Exercise aim →
Search the material for the word "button" and copy each line that holds it.

'''

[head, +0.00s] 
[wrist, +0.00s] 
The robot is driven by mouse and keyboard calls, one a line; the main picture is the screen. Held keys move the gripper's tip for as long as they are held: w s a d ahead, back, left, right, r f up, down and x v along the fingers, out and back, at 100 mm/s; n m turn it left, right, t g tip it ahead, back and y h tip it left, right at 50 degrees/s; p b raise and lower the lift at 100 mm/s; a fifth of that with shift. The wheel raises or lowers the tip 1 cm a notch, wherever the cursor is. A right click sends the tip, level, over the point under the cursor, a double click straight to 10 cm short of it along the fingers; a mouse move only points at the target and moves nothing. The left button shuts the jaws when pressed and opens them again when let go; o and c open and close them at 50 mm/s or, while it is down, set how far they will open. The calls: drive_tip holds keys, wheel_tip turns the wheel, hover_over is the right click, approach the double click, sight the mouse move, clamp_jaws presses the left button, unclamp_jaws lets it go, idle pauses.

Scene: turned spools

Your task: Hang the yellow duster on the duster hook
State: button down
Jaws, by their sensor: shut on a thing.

'''

Completed exercise →
The robot is driven by mouse and keyboard calls, one a line; the main picture is the screen. Held keys move the gripper's tip for as long as they are held: w s a d ahead, back, left, right, r f up, down and x v along the fingers, out and back, at 100 mm/s; n m turn it left, right, t g tip it ahead, back and y h tip it left, right at 50 degrees/s; p b raise and lower the lift at 100 mm/s; a fifth of that with shift. The wheel raises or lowers the tip 1 cm a notch, wherever the cursor is. A right click sends the tip, level, over the point under the cursor, a double click straight to 10 cm short of it along the fingers; a mouse move only points at the target and moves nothing. The left button shuts the jaws when pressed and opens them again when let go; o and c open and close them at 50 mm/s or, while it is down, set how far they will open. The calls: drive_tip holds keys, wheel_tip turns the wheel, hover_over is the right click, approach the double click, sight the mouse move, clamp_jaws presses the left button, unclamp_jaws lets it go, idle pauses.
State: button down

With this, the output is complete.